As with many businesses, and retail is a prime example, evolving to the needs of the market place is a key factor to growth or survival. Companies need to be robust and flexible to the changing needs of its customers. The public at large simply does not shop in the same way as it did 20, 30 or 40 years ago. A successful business in a crowded marketplace such as retailing, operates as a speedboat, turning quickly to change course as opposed to a supertanker which turns slowly when changing course.

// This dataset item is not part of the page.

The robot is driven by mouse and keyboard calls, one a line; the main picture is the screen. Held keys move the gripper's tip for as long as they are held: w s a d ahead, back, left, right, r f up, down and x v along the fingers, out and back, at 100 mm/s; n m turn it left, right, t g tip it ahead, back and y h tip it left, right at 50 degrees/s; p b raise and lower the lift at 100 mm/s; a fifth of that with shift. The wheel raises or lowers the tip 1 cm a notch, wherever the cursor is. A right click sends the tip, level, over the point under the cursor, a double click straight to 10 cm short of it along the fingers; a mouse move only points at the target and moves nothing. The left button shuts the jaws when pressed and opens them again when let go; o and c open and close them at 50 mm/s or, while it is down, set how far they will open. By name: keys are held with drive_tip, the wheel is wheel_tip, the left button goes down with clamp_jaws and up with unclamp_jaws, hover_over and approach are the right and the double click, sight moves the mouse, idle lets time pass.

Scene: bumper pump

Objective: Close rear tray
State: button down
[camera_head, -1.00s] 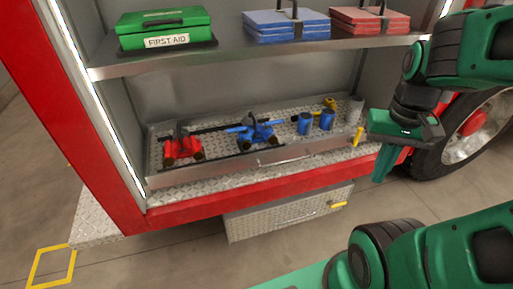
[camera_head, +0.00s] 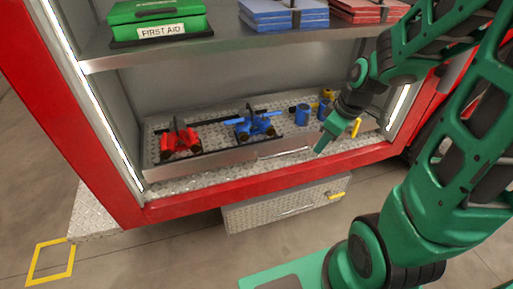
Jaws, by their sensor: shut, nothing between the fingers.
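The rear tray (camera_head: 222,158) is a metal diamond-plate tray low in the open truck compartment, with a raised front lip and a bar handle (camera_head: 284,153). It carries a red tool (camera_head: 181,140), a blue tool (camera_head: 255,125) and blue cylinders (camera_head: 302,114). A yellow latch (camera_head: 356,127) shows at its right end. My gripper (camera_head: 320,150) is shut and empty, pointing down and left in front of the tray's right part, just right of the handle. I cannot tell whether it touches the tray. My gripper and wrist hide part of the tray's right end.
A shelf (camera_head: 150,55) above holds a green first aid case (camera_head: 157,20), a blue case (camera_head: 284,14) and a red case (camera_head: 368,10). A diamond-plate step box (camera_head: 283,207) with a yellow latch sits below the red sill. Grey floor lies open in front.

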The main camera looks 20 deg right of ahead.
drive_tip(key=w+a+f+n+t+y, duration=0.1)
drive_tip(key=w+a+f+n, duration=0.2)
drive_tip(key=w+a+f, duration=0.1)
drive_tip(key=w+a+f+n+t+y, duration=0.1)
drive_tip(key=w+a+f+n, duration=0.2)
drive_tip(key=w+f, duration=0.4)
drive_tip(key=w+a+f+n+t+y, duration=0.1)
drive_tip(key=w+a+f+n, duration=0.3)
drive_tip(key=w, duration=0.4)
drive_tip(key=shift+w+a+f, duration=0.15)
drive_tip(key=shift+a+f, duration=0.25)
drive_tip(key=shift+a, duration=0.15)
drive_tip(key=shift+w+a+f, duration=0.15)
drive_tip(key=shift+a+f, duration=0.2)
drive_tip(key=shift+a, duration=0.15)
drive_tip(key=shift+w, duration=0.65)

More data has been released into the public domain during the last two years than in the previous 10 and companies need to capture this and use it to understand the current situation as opposed to relying on historical perceptions. You could say Aldi and Lidl are the speedboats in this scenario, Tesco and ASDA the supertankers.

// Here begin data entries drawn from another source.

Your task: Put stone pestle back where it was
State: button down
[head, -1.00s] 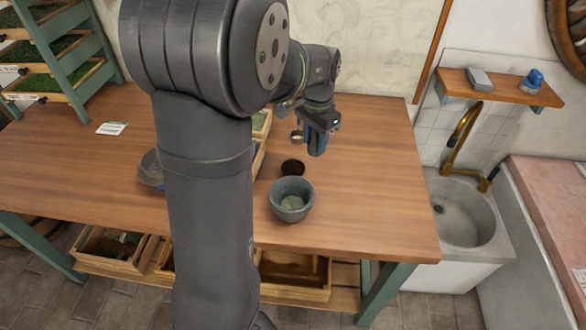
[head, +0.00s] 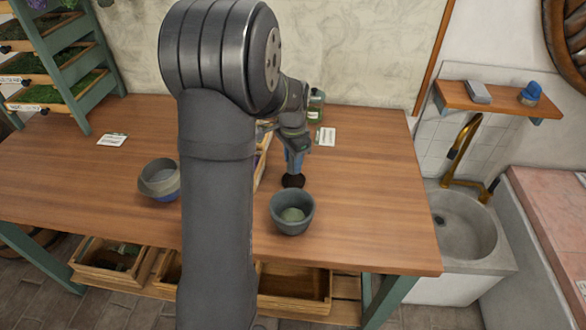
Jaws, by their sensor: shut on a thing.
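My gripper (head: 294,158) is shut, pointing down directly above a dark round disc (head: 293,182) on the wooden table. It is shut on something small, taken to be the stone pestle; the fingers hide most of it, and I cannot make out its shape. I cannot tell whether the held thing touches the disc. A grey stone mortar (head: 292,215) with green matter inside stands just in front of the disc, apart from the gripper.
A grey bowl with a blue lower part (head: 160,180) stands on the left of the table (head: 370,200). A green jar (head: 316,106) and a white card (head: 326,136) are at the back. The table's right side is clear. A sink (head: 465,225) is beyond its right edge.

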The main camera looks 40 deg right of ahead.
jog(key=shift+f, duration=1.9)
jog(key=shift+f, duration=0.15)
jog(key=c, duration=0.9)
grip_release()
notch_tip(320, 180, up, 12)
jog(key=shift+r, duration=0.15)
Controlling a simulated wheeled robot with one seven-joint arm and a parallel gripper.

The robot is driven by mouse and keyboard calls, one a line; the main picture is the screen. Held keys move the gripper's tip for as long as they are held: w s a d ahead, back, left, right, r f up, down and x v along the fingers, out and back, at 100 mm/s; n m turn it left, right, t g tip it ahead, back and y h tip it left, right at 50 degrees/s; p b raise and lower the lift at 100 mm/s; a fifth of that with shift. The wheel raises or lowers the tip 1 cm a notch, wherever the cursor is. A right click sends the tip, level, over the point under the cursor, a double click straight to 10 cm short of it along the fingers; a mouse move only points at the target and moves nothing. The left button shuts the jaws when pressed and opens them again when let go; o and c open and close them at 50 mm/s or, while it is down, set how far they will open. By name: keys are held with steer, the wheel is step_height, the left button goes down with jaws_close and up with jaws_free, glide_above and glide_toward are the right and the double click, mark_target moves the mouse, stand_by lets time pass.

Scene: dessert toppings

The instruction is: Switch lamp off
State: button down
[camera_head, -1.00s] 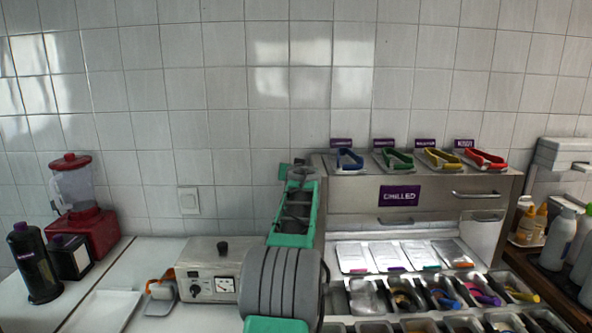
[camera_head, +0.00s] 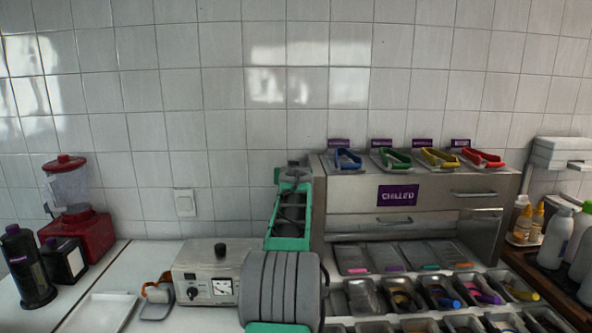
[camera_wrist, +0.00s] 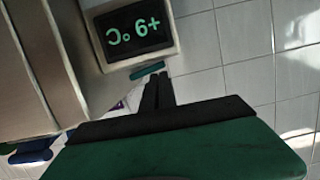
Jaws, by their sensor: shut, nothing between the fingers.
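The steel chilled cabinet (camera_head: 345,195) stands right of my arm. The strip of lids (camera_head: 385,256) below it is dim, with no lamp light on it. The lamp itself is not clearly visible. In the wrist view my gripper (camera_wrist: 157,80) is shut and empty, its dark fingers pointing toward the cabinet's edge. A small green piece (camera_wrist: 148,70) shows at the fingertips; I cannot tell whether it is a switch or whether they touch it. A display (camera_wrist: 133,28) with green digits appears upside down close by. In the head view my arm hides most of the gripper.
A steel box with a dial and knob (camera_head: 207,272) stands left of my arm. A red blender (camera_head: 80,232) and dark dispensers are farther left. Coloured tongs (camera_head: 392,158) lie on the cabinet top. Several topping trays (camera_head: 405,299) fill the front right. Bottles (camera_head: 556,238) stand far right.

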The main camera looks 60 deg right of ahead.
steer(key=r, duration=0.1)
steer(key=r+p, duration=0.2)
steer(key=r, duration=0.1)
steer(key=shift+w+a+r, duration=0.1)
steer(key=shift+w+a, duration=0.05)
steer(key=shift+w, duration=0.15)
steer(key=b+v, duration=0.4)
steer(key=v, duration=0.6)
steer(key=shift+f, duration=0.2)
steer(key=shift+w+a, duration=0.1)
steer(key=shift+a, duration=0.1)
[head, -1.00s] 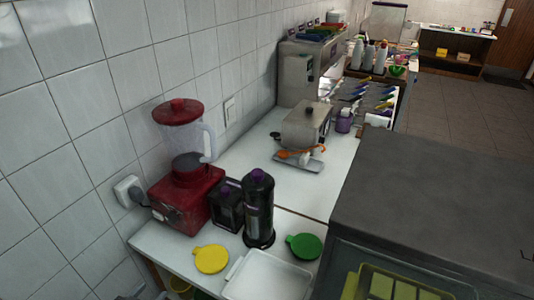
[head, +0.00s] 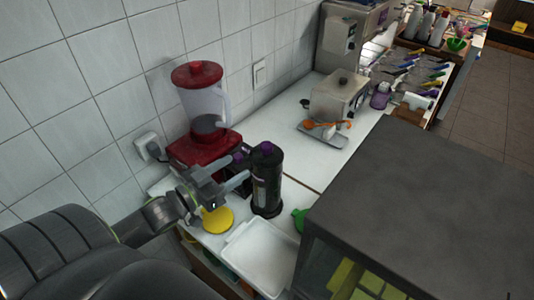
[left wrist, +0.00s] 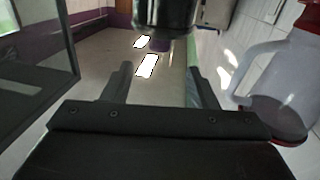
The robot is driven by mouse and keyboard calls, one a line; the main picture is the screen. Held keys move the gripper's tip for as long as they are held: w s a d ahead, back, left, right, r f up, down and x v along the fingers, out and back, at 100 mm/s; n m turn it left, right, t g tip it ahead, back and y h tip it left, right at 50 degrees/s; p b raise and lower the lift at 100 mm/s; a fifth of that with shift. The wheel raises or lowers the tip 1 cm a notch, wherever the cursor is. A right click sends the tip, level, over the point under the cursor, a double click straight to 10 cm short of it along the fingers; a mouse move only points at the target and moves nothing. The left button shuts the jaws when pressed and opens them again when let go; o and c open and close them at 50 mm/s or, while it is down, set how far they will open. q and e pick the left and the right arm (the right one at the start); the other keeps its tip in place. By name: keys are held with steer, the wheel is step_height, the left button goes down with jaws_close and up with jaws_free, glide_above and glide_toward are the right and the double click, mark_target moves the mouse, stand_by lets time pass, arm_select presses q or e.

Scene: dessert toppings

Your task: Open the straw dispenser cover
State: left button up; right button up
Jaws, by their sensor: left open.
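A tall black cylindrical dispenser (head: 267,184) with a purple top stands upright on the white counter, beside the blender. A smaller dark square holder (head: 240,158) with a purple knob is partly hidden behind my left gripper. I cannot tell for certain which is the straw dispenser; both look covered. My left gripper (head: 236,173) is open and empty, just left of the tall dispenser. In the left wrist view the picture is upside down; the black dispenser (left wrist: 165,14) shows at the top, beyond my open fingers (left wrist: 161,84). My right gripper is not in view.
A red blender (head: 205,145) stands against the tiled wall. A yellow lid (head: 217,221), a white tray (head: 258,258) and a green lid (head: 299,219) are near the front. A large grey-topped cabinet (head: 420,200) stands at right. Clear counter lies behind the dispenser.

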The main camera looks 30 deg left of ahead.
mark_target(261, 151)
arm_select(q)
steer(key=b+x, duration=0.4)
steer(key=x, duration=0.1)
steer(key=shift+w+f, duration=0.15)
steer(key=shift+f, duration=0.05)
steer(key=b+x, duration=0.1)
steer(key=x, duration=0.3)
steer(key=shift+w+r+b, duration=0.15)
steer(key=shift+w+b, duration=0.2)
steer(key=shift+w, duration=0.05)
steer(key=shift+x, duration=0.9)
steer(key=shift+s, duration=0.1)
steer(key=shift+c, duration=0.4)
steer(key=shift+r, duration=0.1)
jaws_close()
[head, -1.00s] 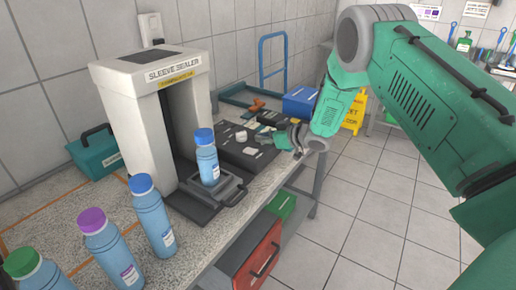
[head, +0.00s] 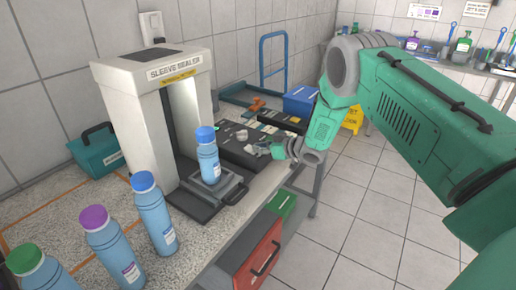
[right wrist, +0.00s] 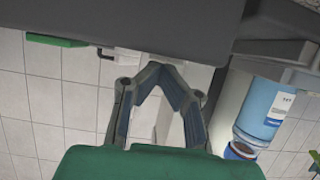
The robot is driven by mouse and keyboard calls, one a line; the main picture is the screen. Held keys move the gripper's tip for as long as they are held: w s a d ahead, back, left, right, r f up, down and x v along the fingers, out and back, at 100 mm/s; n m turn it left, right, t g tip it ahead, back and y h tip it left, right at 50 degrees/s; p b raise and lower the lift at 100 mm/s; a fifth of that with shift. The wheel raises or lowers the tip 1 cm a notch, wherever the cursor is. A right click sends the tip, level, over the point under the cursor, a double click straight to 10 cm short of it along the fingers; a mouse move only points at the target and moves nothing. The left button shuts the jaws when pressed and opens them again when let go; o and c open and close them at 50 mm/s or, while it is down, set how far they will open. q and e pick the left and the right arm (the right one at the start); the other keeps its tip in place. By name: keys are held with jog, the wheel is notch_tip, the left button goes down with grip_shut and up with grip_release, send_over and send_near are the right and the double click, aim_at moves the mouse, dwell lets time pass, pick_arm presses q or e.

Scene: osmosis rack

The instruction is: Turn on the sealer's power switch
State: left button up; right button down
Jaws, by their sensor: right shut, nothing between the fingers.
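The white sleeve sealer (head: 135,120) stands on the speckled bench, with its tall opening lit inside. A blue bottle with a blue cap (head: 208,160) stands upright on the small platform at its front. A dark control box (head: 235,155) with several small controls lies to the right of the sealer. I cannot tell which control is the power switch. My right gripper (head: 262,150) is shut and empty, at the box's near right side; whether it touches is unclear. In the right wrist view its fingers (right wrist: 160,70) converge below a dark surface. My left gripper is not in view.
Several capped bottles (head: 155,215) stand at the bench's front left. A teal case (head: 95,152) sits behind them. A blue box (head: 300,102) and a blue-framed cart (head: 272,65) are beyond. A red drawer (head: 262,255) is below the bench.

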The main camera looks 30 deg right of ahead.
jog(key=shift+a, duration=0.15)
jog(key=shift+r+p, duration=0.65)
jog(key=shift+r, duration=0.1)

Fresh ideas and a keen pricing structure have benefitted the former. A strong and well known online presence, as with Amazon, has kept pace with the way that many of us shop today and will shop in the future. Outside of our day to day supermarket shopping, simply having a costly building and lots of shop-floor staff waiting for the public to come through the door just isn’t the 21st century way of doing business.
Romance versus reality
Is it a case that emotion and a romantic notion takes over when a major high street brand that we’ve grown up with disappears forever and that our perceptions take over from reality and factual statistics? Not for one minute should we understate the impact that redundancy has on any individual and its devastating effects on hard working people who have lost their jobs through no fault of their own. But, as we can see, employment increases in growth companies in many instances. “As one door closes another one opens,” is a well-used cliché but one which could reflect why employment numbers in retail in particular are still growing. As for the romance and emotion, who’s to say that in 80 or 100 years’ time, Amazon and the like won’t be thought of in the same light as say, Woolies was back in its heyday?